Lleyn re-emerged with NSA Wales & Border Ram Sales
13th September 2018
The recent history of the Lleyn runs parallel to that of the NSA Wales and Border Ram Sales and the sale has had a critical impact on the breed’s re-emergence. The Lleyn has risen from a very small local Welsh breed, teetering in the Rare Breed lists with, in 1971, only 7,000 ewes throughout Britain, to the largest non-hill purebred and the fourth largest non-hill ram breed.
The Lleyn is third behind Texel and then Suffolk crosses for contributing to crossbred ewes, outside the mule/halfbred types. The latest figures showed nearly half a million Lleyn ewes mated.
A stalwart of the NSA Wales & Border Ram Sales is Wynne Davies, President of the Lleyn Society, who runs the Bronallt Farm flock near Pwllheli. He has been selling at the multi-breed ram sale since its inception in 1978 – or rather he has been bringing rams to the sale since then.
He regularly wins breed championships at the NSA Wales & Border Ram Sale as well as at the Royal Welsh and other leading shows, but rather ruefully points out that his first visit in 1978 wasn’t altogether a success. It didn’t stop him persevering, though, and he credits the sale with having helped to re-establish the breed.
Wynne says: “I remember we didn’t sell anything at that first sale and so there is no record of our having been there. We took two Lleyn ram lambs and we didn’t have a bid on them. I don’t think we were even offered the killing price.
“Nobody seemed to know what they were! The breed society was re-established in 1971 and we started in 1973. There had been quite a decline in numbers and the breed was in the rare breed lists until the 1980s.
“We saw an advert for the multi breed ram sale, so we thought we might as well give it a try. Then the next year, in 1979, we sold four ram lambs. They went for 97 guineas, two for 31 guineas and another for 27 guineas.
“Suddenly it was a different trade, the price offered was above killing price. It was a new breed still establishing and we were getting the word out. We’ve been selling Lleyns at the NSA Wales & Border sales every year since then.
“Then we bought Texel ewe lambs and a ram at the sale in 1980. So we’ve been selling Lleyns at the multi-breed ram sale every year and Texels since 1982.
“The late George Hughes arranged for me to be given a commemorative tie when the sale was celebrating 25 years. He said I deserved it because I had been there from the beginning. I still have the tie.”
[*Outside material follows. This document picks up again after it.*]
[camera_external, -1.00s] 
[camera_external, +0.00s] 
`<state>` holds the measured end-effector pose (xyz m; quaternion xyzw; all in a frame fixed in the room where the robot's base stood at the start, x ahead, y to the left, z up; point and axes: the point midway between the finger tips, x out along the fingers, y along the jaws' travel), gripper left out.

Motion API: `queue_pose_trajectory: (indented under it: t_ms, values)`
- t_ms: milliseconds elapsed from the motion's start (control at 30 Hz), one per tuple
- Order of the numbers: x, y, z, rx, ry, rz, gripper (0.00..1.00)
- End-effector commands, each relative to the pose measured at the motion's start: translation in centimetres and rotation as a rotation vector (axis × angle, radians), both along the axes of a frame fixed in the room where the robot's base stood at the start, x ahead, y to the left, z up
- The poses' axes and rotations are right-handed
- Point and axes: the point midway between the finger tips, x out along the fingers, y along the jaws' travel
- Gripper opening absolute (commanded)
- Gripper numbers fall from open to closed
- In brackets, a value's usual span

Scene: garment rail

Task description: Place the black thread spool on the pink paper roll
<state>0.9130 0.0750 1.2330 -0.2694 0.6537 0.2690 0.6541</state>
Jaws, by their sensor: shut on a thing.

Wynne says one of the strengths of the sale is that it has evolved with the changing face of sheep farming. The Texels now dominate whereas, at the beginning, the sale was full of Suffolk sheep, with six or seven rings selling at once.
And he says at times it could be a challenge to keep across the trade. He and his wife Ann were often selling three or four breeds and had to be pretty nimble to get from one ring to another and to watch the trade across the sale!
But he likes the format. He says the sale is particularly important to his business. Geographically, he is surrounded by the sea on three sides and the mountains on a fourth. He can’t afford to wait for customers to come to him and so he successfully ‘went south to get new breeders and meet new faces’.